In the previous lesson, you converted lidar data into three elevation layers: one showing elevation of the ground (Digital Terrain Model), one showing elevation of features and buildings on top of the ground (Digital Surface Model), and one showing height of features above ground (normalized Digital Surface Model). In this lesson, you'll use these elevation layers and the building footprints to calculate attribute data for roof forms and heights. You'll then use those attributes to symbolize the building footprints as 3D features. Lastly, you'll check the features for potential errors.

Extract building roof forms

To extract roof forms, you'll use the Extract Roof Form tool, which is one of the two script tools included in the Roof_Form_Extraction toolbox that you downloaded with the project data. You can download this custom script as part of the Local Government 3D Basemaps solution on ArcGIS for Local Government. The Extract Roof Form tool will not automatically create 3D buildings, but it will add attribute data to 2D building footprints that describe roof form and other roof attributes. These attributes will then be used to procedurally create these features in 3D.

  1. If necessary, open your Roof Form Extraction project in ArcGIS Pro and open the Create Level of Detail 2 Buildings task.
  2. In the Tasks pane, expand the Create LOD 2 Buildings (1) task group. Double-click the Extract the roof forms of buildings task.

    Extract the roof forms of buildings task in the Tasks pane

    The task opens the Extract Roof Form tool. For the first few parameters, you'll choose the layers in your map as the input data for the tool.

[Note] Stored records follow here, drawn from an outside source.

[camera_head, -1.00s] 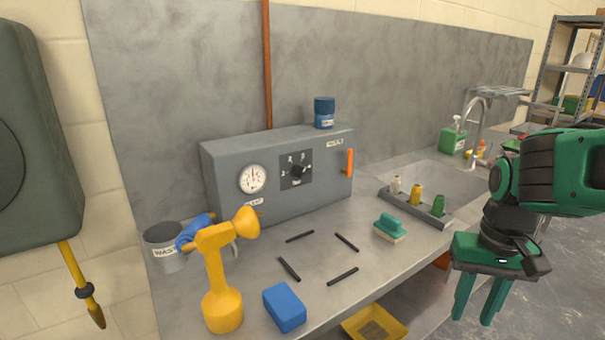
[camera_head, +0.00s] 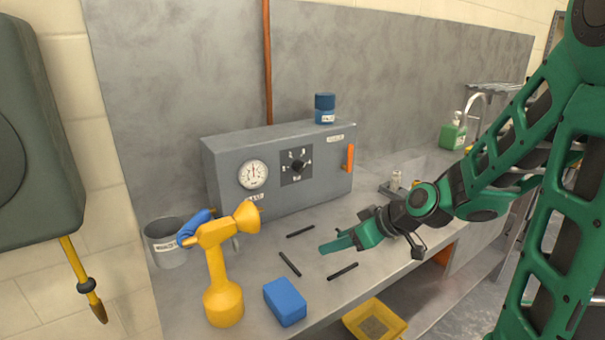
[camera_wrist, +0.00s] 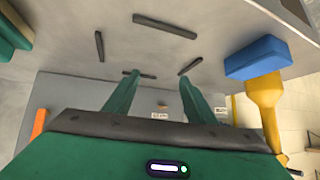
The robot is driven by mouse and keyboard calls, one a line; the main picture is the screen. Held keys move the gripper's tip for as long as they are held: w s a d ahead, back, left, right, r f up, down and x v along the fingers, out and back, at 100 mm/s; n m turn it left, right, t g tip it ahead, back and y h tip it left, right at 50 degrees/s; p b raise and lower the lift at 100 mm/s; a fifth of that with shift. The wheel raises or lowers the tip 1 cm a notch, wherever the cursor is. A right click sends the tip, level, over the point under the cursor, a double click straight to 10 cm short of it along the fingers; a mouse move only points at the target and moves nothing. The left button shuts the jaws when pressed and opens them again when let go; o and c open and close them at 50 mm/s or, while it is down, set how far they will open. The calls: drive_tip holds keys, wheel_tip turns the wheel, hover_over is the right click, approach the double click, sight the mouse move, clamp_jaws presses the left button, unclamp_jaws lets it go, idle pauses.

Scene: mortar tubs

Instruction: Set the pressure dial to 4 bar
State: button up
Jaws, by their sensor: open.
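The pressure dial (camera_head: 298,166) is a black knob on a dark square plate with white marks, on the front of a grey box (camera_head: 225,185). The marks are too small to read for certain. A round white gauge (camera_head: 253,174) sits to its left and an orange lever (camera_head: 350,158) to its right. My gripper (camera_head: 325,247) is open and empty above the bench, in front of and below the dial, pointing left. In the wrist view its two green fingers (camera_wrist: 158,85) are apart with nothing between them. The knob cannot be made out in the wrist view.
Several black bars (camera_head: 290,264) lie on the bench near my gripper. A blue jar (camera_head: 324,108) stands on the box. A yellow tray (camera_head: 375,325) is below.

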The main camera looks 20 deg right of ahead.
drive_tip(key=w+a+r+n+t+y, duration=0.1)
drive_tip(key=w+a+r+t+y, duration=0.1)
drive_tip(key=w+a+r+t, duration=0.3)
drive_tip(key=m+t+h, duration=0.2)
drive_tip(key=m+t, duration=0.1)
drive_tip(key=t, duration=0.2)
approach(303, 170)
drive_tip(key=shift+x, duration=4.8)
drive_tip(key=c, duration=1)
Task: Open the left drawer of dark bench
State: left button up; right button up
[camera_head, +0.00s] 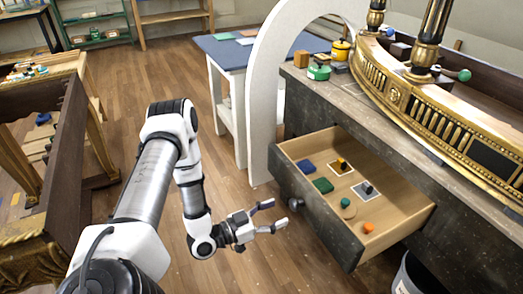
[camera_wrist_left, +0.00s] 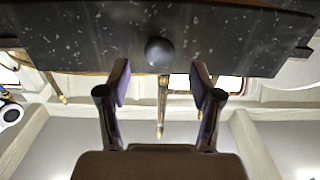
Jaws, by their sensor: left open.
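The dark bench (camera_head: 298,115) stands at the right, speckled grey-black. Its drawer (camera_head: 322,228) is pulled well out, showing a pale wooden inside with small things in it. A dark round knob (camera_head: 297,203) sits on the drawer front. My left gripper (camera_head: 272,215) is open and empty, in front of the knob and apart from it. In the left wrist view, the knob (camera_wrist_left: 159,52) shows on the dark drawer front (camera_wrist_left: 85,42), just beyond and between the two open fingertips (camera_wrist_left: 161,83). My right gripper is not in view.
The drawer holds a blue block (camera_head: 306,166), a green block (camera_head: 323,185), an orange piece (camera_head: 368,228) and other small items. A gilt console (camera_head: 440,118) stands on the bench. A bin (camera_head: 408,275) stands below right. Wooden floor is clear around my gripper.

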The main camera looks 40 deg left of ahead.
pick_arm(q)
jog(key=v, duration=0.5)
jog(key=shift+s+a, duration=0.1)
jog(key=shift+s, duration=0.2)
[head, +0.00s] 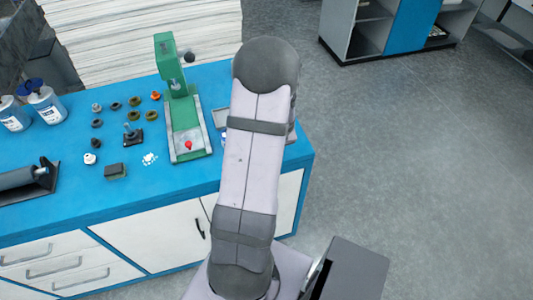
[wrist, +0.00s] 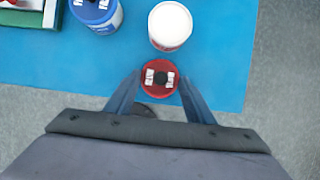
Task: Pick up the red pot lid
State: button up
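The red pot lid (wrist: 148,90) is in the wrist view, round, with a dark knob at its middle and white patches on either side. It is near the front edge of the blue tabletop. My gripper (wrist: 160,77) is open, with one finger on each side of the lid. I cannot tell whether the fingers are level with the lid or above it; small gaps seem to show beside it. In the head view my arm covers this part of the table, and the lid and my gripper are hidden.
A white-topped round pot (wrist: 170,26) stands just beyond the lid. A blue container (wrist: 101,21) is at upper left. In the head view, a green press (head: 184,118) stands left of my arm on the blue table (head: 60,195), with several small parts beside it.

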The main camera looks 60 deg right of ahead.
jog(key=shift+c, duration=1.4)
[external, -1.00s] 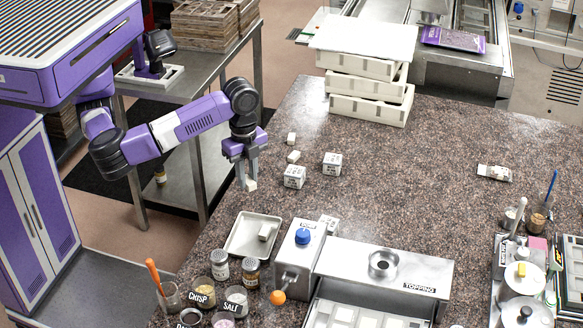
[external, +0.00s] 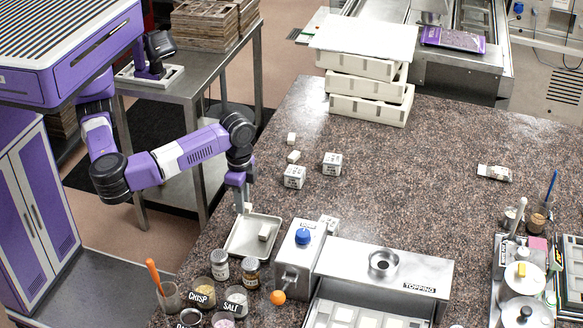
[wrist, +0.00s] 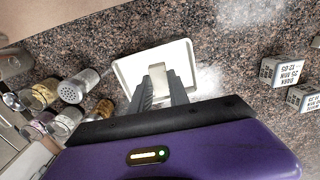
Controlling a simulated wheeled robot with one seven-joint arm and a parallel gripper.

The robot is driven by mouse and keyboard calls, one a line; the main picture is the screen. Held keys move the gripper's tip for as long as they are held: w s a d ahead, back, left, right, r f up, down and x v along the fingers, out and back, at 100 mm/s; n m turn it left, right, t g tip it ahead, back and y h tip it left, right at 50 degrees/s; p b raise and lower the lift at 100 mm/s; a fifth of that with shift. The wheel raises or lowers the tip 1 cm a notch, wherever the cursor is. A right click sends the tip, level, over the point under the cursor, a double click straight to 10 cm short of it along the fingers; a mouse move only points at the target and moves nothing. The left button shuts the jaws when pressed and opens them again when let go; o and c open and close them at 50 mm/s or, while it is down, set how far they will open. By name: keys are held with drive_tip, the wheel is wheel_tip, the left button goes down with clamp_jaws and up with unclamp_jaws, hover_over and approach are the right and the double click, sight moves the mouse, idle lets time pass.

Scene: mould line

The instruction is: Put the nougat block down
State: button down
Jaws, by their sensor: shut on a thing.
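My gripper (external: 246,203) is shut on a small pale nougat block (external: 247,208). In the external view it holds the block by the far edge of a shallow white tray (external: 231,246); the exact height is hard to tell. A similar pale block (external: 264,232) lies in the tray. In the wrist view the two dark fingers (wrist: 162,92) point at the tray (wrist: 188,52), with a pale block (wrist: 158,74) between their tips. Only one block shows clearly there.
Shakers (external: 220,265) and topping jars (external: 201,292) stand near the tray. A metal dispenser (external: 298,250) is to its right. White labelled cubes (external: 294,177) and small pale blocks (external: 291,138) lie farther back. The counter's middle is clear.

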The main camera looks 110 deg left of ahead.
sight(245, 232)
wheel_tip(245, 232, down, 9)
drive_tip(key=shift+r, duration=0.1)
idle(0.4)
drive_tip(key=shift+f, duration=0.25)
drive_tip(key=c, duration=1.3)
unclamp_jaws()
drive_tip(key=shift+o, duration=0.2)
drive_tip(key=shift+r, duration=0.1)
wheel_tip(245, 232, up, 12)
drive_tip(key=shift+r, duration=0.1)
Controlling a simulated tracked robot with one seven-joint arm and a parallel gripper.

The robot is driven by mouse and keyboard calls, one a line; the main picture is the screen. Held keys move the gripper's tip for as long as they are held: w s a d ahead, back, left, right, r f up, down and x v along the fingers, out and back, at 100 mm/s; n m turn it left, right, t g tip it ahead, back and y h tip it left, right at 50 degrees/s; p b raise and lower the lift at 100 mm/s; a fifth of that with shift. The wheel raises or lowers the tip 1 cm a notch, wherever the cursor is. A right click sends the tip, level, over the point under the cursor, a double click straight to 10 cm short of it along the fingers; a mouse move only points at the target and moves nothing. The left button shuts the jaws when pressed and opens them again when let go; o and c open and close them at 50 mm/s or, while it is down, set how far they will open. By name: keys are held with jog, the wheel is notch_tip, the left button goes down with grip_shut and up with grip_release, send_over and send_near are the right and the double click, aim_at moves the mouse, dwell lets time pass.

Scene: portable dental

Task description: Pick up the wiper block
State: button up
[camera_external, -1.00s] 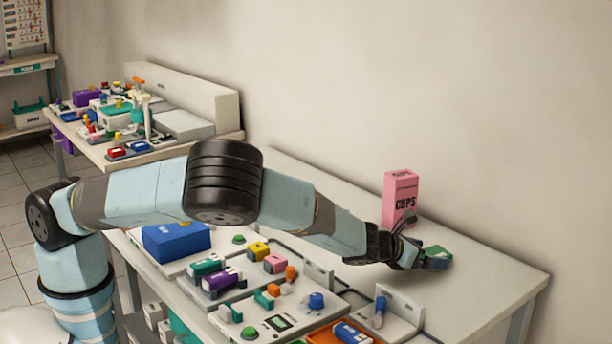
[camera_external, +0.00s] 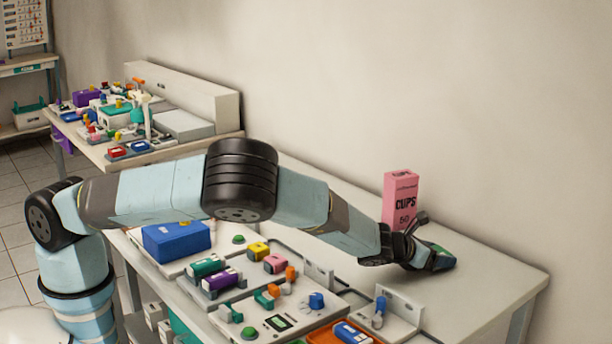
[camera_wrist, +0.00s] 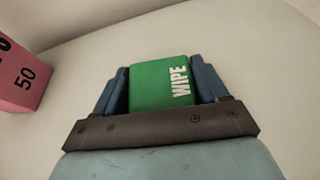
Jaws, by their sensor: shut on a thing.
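The wiper block is a green block with the white word WIPE. It shows in the wrist view (camera_wrist: 158,82), between the two blue fingers of my gripper (camera_wrist: 162,85). In the external view the block (camera_external: 440,249) is at the right part of the table, mostly covered by my gripper (camera_external: 436,260). My gripper is shut on the block, one finger on each side. The block is at or very close to the table top; I cannot tell whether it touches.
A pink CUPS box (camera_external: 400,196) stands behind my gripper and shows at the left in the wrist view (camera_wrist: 22,78). A panel with several coloured blocks and knobs, a blue box (camera_external: 176,241) and an orange tray (camera_external: 318,338) lie nearer. The table's right end (camera_external: 505,283) is clear.

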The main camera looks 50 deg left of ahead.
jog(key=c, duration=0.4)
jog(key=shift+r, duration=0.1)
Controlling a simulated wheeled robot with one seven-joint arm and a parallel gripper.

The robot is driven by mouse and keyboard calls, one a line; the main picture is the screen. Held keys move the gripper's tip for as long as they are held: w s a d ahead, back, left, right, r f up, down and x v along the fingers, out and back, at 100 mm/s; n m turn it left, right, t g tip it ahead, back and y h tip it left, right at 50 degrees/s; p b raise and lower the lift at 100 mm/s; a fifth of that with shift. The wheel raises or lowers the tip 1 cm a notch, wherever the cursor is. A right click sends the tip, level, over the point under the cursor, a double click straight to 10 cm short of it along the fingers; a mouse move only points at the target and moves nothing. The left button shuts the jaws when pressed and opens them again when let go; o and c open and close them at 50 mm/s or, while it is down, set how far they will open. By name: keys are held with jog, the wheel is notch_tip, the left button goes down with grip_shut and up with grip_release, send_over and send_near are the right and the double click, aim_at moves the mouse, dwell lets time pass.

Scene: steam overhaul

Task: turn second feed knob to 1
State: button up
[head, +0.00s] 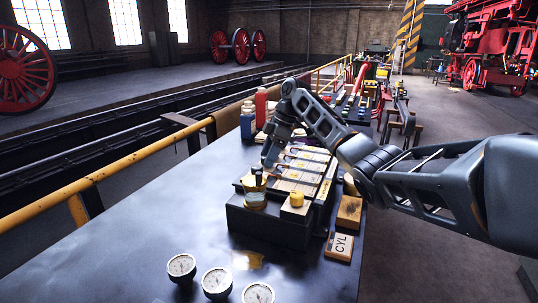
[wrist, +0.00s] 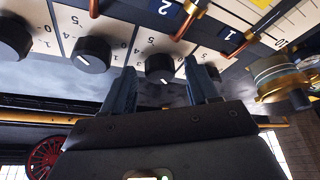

  3. For Buildings, choose the Portland_Buildings building footprint layer.
  4. For DSM, choose the Portland_DSM layer. For DTM, choose the Portland_DTM layer. For nDSM, choose the Portland_nDSM layer.

    Parameters for input data

    The next three parameters define the minimum measurements for a surface to be considered a roof. The default values indicate that roofs must be at least 250 square feet if flat, 75 square feet if sloped, and 8 feet above the ground. Setting these minimum parameters prevents small, non-building objects that may have appeared in the lidar data (such as cars, signs, or street posts) from being accidentally counted as roofs. Your data mixes residential and commercial zones, so you'll accept the default values, which are neither too lenient to count non-building objects nor too strict to exclude smaller homes.

    Note:

    If your own data focuses on large buildings, or if you want to include smaller buildings such as sheds or booths, you may need to change these parameters. It would also be important to change them if your data is in meters or another unit of measurement, because the unit of measurement for the values in these parameters is the same as the unit of measurement for your elevation layers.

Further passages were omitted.